> [What to do]: Locate the line that contains "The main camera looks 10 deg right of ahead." in the entries below, then repeat it and every following line through the line that contains "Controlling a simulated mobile", exactly, and no others.

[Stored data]
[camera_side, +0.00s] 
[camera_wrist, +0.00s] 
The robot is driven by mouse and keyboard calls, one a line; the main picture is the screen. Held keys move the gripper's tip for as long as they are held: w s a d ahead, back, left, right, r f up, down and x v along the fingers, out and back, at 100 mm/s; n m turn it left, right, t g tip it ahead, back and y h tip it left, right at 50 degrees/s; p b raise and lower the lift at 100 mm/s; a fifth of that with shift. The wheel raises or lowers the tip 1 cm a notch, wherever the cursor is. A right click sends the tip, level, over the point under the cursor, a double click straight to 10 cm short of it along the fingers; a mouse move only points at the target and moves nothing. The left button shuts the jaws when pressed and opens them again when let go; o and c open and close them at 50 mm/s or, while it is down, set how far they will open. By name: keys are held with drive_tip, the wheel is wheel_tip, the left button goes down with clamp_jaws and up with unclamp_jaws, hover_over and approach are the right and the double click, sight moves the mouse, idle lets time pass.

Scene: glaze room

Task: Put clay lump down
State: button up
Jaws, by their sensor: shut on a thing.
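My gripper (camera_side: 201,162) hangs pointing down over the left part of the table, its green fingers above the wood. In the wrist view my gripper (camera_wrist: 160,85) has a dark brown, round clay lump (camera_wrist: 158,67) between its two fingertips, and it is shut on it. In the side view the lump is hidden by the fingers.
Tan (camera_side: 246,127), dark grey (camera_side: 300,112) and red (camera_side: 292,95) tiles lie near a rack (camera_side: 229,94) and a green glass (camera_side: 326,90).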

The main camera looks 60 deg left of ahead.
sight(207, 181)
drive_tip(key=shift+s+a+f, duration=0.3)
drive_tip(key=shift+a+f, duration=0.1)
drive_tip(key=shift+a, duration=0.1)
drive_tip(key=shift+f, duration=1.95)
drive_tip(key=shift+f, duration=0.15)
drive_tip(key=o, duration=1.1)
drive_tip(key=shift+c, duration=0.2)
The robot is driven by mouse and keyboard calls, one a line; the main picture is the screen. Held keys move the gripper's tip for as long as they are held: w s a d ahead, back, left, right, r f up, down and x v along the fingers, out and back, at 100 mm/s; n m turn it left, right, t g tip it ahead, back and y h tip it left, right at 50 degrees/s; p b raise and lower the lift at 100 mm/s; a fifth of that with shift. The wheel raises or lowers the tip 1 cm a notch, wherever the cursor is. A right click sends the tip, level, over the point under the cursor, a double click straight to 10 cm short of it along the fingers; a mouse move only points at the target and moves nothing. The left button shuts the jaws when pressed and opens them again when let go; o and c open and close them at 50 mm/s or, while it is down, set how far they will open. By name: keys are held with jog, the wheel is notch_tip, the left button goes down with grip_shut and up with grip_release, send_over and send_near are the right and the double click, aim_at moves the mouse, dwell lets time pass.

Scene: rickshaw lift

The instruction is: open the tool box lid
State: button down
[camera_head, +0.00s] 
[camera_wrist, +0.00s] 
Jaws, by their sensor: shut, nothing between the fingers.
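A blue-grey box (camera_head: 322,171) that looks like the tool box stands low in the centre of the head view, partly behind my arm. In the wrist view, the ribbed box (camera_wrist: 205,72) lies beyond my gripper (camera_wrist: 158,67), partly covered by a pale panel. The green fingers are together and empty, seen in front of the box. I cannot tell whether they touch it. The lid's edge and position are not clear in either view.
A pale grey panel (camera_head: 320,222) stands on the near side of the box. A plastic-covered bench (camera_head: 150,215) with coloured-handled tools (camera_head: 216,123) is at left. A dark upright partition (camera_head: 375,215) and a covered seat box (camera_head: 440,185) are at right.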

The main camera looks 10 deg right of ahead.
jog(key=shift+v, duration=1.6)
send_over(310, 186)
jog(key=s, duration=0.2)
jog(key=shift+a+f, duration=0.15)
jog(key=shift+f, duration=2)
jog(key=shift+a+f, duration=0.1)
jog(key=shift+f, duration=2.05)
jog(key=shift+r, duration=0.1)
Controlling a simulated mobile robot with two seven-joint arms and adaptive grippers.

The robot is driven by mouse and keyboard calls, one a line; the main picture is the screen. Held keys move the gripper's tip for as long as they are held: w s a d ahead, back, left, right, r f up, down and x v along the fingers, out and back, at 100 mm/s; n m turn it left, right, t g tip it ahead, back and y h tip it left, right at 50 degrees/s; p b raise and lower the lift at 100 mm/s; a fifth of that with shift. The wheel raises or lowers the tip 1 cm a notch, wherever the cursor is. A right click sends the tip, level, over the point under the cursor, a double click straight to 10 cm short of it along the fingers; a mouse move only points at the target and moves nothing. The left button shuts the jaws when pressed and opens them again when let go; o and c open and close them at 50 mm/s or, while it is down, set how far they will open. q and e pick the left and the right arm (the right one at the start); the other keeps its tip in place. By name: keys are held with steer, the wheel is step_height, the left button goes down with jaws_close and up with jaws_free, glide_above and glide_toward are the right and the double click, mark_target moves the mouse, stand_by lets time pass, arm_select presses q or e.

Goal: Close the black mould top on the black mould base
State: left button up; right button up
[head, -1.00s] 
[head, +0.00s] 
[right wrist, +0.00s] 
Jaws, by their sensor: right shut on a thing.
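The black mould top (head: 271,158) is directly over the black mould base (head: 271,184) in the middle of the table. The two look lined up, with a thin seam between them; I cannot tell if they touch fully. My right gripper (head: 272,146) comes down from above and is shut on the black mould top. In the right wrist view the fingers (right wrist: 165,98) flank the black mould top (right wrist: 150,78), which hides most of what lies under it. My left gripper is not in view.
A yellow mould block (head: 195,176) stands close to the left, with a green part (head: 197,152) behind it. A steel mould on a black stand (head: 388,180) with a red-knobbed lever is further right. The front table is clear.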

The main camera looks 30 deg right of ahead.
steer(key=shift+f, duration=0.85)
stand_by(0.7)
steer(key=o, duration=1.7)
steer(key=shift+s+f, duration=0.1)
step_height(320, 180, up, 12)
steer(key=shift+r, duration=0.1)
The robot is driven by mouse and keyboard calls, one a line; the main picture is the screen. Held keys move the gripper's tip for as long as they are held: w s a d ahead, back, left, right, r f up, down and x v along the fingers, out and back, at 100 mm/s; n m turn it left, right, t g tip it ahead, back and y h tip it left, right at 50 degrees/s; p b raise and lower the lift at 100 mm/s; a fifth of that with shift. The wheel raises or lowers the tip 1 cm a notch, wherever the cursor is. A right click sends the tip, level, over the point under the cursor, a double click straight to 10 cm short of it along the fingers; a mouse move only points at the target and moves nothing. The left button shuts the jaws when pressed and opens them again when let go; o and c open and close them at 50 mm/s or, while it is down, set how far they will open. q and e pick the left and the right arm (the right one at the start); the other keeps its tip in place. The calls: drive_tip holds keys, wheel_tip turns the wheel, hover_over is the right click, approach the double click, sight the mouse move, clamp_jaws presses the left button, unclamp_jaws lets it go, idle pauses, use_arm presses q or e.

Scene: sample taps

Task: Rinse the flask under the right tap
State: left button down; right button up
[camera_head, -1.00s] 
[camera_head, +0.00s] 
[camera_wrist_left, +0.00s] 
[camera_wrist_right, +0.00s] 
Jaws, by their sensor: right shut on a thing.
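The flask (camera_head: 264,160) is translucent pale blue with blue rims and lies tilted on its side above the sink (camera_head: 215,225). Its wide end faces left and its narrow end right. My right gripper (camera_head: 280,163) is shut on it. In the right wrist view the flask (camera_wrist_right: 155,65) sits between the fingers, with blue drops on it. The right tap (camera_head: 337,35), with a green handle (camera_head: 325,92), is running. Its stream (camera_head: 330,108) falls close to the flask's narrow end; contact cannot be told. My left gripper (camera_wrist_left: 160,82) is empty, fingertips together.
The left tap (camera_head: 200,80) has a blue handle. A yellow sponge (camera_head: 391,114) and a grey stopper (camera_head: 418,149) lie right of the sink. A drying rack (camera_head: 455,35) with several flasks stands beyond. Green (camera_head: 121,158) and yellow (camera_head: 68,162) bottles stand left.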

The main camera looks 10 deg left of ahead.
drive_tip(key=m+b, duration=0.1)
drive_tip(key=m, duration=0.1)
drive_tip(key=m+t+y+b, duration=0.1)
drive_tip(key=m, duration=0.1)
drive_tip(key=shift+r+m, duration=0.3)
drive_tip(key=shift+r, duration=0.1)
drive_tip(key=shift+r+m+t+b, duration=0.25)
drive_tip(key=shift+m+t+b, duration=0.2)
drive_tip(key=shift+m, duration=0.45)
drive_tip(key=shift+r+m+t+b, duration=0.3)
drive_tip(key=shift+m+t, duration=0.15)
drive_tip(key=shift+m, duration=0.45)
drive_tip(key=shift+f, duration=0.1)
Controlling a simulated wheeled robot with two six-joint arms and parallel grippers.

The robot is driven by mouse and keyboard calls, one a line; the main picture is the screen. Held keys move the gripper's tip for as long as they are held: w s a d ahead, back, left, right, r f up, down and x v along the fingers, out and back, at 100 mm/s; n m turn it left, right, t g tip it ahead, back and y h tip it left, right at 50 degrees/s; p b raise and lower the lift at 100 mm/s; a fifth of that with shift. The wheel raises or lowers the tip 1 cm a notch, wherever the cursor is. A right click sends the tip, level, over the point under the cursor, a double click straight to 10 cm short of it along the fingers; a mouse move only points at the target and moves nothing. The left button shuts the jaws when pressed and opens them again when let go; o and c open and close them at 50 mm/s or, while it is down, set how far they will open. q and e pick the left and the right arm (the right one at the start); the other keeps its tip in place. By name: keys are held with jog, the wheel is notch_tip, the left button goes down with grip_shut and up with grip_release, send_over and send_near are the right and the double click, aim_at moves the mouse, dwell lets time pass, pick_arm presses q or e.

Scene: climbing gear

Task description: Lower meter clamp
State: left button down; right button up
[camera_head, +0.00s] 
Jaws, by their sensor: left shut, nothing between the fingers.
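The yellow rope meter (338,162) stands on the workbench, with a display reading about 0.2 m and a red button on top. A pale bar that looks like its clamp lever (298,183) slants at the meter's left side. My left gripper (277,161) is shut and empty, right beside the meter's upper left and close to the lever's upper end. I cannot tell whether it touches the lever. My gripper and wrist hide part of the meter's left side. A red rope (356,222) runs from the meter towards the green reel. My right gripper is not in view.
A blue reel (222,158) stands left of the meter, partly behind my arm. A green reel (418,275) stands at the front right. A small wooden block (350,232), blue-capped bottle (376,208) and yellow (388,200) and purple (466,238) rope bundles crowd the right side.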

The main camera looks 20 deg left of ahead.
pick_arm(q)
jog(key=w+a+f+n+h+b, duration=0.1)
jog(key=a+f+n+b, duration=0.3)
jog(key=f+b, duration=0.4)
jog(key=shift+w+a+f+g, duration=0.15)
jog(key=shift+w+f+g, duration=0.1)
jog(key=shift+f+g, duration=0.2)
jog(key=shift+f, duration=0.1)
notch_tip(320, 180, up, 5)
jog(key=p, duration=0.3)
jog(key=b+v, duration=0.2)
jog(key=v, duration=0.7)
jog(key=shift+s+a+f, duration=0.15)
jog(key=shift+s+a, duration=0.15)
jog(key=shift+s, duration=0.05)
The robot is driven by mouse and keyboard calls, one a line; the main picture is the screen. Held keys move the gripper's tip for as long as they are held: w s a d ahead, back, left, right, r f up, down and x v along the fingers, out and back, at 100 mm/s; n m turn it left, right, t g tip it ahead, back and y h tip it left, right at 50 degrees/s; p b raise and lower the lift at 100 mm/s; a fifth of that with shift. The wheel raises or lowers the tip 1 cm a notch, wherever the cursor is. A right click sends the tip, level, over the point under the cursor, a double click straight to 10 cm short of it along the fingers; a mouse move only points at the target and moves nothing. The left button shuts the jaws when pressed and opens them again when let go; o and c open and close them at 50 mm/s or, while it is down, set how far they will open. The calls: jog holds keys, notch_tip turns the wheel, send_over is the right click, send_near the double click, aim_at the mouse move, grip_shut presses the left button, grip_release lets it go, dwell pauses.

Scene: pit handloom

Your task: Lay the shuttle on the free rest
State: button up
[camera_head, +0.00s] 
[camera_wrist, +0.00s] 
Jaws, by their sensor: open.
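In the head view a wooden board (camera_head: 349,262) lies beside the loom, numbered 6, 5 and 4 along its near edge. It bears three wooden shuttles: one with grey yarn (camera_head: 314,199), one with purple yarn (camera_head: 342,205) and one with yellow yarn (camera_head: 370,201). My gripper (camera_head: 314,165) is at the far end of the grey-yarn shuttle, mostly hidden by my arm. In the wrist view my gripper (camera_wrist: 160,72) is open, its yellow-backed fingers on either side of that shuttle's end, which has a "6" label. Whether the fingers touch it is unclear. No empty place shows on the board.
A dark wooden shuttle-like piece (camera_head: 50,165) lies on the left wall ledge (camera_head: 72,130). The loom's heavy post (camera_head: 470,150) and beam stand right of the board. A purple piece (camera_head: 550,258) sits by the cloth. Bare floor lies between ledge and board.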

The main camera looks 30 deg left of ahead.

> [Solution to the exercise]:
The main camera looks 10 deg right of ahead.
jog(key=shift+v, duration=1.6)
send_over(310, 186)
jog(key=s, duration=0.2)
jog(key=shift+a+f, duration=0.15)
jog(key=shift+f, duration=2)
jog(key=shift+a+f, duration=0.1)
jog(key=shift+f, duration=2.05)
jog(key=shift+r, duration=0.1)
Controlling a simulated mobile robot with two seven-joint arms and adaptive grippers.

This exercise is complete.